In fact, I was in denial about my debt and credit woes for several reasons.
For starters, I had a good job with a nice, six-figure income. Secondly, I never, ever missed any payments, so bill collectors were not calling me at work or home nor was I dinged with late payment fees or high interest rates. Finally, I was doing a lot of other things right: investing in mutual funds, socking away money in my 401(k) plan and protecting my family by having life insurance and disability coverage.
All these things helped me to rationalize my debt issues and made me think I was doing just fine. Until, of course, I wasn’t.
One day, after maxing out my cards and denied new credit card offers I finally decided to take a cold, hard look at my debts and tally up all my bills. After I listed everything in black and white, I’ll admit it was more than a little unnerving to realize I’d amassed just more than $100,000 in credit card debt.
Fortunately, I didn’t panic. I simply resolved to start chipping away at my credit card debt, little by little. It took me three years to become debt free, and I’m proud to say that I paid back every penny that I owed, without ever missing a single payment.
In 2004, I wound up writing a book about what I did to knock out my debts. That book, Zero Debt: The Ultimate Guide to Financial Freedom became a New York Times bestseller. It’s sold more than 100,000 copies and is currently in its third edition.
To help pay off my debts, one of the smartest things I did was to start shopping around for the best 0% APR credit card deals available. I knew that if I could knock my interest rates down dramatically, I would substantially lower the finance charges I’d been paying, and that money could go toward reducing the principal balances on my credit cards.
So I went on the prowl for credit card offers with a 0% introductory APR. Honestly, back then, doing a balance transfer with a 0% intro rate was often the only way to afford all my payments because I was mostly making minimum payments. But because I had an excellent payment history, I was eventually able to get several credit card offers at 0% and to negotiate with my creditors, knocking down my other credit cards to between 2.9% and 4.9%.

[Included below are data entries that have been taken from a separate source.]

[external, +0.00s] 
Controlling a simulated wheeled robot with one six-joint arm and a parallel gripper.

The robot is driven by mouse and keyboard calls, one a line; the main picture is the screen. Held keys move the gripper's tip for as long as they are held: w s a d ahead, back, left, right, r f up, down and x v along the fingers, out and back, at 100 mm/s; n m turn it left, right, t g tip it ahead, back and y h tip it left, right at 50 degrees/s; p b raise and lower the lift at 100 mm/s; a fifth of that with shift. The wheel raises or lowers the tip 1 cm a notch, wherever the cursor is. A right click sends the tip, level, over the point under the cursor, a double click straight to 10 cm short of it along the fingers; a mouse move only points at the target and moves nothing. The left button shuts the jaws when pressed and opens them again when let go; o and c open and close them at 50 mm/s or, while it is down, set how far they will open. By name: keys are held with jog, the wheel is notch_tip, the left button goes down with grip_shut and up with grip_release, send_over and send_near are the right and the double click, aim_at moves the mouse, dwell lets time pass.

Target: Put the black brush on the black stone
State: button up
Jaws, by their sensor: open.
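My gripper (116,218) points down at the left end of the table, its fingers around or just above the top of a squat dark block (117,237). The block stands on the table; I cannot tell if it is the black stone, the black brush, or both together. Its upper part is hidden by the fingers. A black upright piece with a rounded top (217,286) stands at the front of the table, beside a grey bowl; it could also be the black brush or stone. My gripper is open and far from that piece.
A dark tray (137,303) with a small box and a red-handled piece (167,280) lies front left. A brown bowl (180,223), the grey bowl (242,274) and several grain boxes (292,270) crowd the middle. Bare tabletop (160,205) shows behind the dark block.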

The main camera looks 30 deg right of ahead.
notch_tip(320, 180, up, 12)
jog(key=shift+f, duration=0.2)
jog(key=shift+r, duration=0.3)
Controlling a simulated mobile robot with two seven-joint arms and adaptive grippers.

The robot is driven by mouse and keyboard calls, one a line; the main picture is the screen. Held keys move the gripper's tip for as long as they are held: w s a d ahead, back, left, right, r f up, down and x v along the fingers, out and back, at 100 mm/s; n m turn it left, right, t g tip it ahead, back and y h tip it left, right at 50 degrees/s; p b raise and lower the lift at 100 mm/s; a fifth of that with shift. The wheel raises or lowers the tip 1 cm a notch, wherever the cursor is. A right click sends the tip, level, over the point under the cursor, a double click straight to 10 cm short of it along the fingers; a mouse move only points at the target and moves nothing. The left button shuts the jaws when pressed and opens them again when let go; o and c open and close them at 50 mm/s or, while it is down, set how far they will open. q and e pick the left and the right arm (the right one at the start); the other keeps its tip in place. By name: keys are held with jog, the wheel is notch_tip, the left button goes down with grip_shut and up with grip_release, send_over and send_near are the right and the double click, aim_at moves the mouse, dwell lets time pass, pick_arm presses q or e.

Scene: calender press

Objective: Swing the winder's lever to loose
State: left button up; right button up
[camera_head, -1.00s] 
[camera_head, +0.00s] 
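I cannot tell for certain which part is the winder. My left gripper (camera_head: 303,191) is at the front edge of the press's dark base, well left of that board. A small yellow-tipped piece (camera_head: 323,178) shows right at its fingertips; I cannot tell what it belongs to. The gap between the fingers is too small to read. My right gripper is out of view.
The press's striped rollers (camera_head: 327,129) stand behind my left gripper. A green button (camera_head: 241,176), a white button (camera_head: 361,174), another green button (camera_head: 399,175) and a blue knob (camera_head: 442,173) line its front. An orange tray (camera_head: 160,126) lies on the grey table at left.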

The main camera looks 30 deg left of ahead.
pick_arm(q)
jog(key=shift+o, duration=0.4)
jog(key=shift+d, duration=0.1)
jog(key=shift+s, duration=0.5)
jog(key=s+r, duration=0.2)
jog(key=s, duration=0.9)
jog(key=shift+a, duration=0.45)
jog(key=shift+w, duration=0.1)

These days, if I take advantage of a 0% credit card offer, it’s not because I’m struggling to make minimum payments. It’s because I’m using my credit cards strategically in some way that will help not hurt my overall finances.
Besides learning the art of delayed gratification, and not spending money on things I couldn’t really afford, my past experience taught me three important lessons:
- In a competitive marketplace banks, credit unions and other credit card issuers will always compete for your business in order to keep you as a customer or attract you as a new client. So it pays to shop around and always know the latest offers available.
- You have a lot more power than you think when it comes to negotiating with financial services firms and getting better deals.
- A 0% credit card deal can be advantageous to lots of people, even those who aren’t deep in debt.
How You Can Benefit From a 0% Credit Card Deal
You should seriously consider taking a 0% APR deal if you fit into any of these categories:
- You have existing credit card debt that you are currently unable or unwilling to repay in full.
- Your current interest rates are average to high: 14% to 24% APR or more.
- You are planning to make a large purchase on a credit card (or have recently done so) and need some time to pay it off.
- You want to get aggressive about paying off credit card bills and have your future payments go toward the principal, not interest.
- You want to manage your monthly cash flow and having a 0% offer would help.
- You have a good enough credit score to lock in a competitive 0% introductory rate for near-term or future flexibility.
If any of the scenarios above describe you, the right credit card could give you a year or more worth of payments completely interest free.
Even if you ultimately decide not to take advantage of a new 0% APR credit card deal, such an offer can still benefit you. How? You can use it as leverage to negotiate with your existing creditors, just like I did. There’s nothing to stop you from calling up your current credit card company and saying something like: “I received a lower rate credit card offer from your competitor, XYZ organization. Can you match or beat this offer?” Even if they say no, you’re no worse off for asking. But chances are, you’ll probably get a sweeter deal. A survey from Synergistics Research Corp. revealed that more than 75% of customers who call their credit card companies to request a lower interest rate get a better deal right there on the spot.
A Word of Caution
Keep in mind that 0% offers last for only a set time, so if you don’t pay off what you borrow, you’ll pay the established annual percentage rate on your remaining balance that will likely be much higher. You may also be required to pay balance transfer fees, so you need to read the fine print if you are consolidating debt. Finally, if you’re late with payments, the lender may end this introductory 0% offer.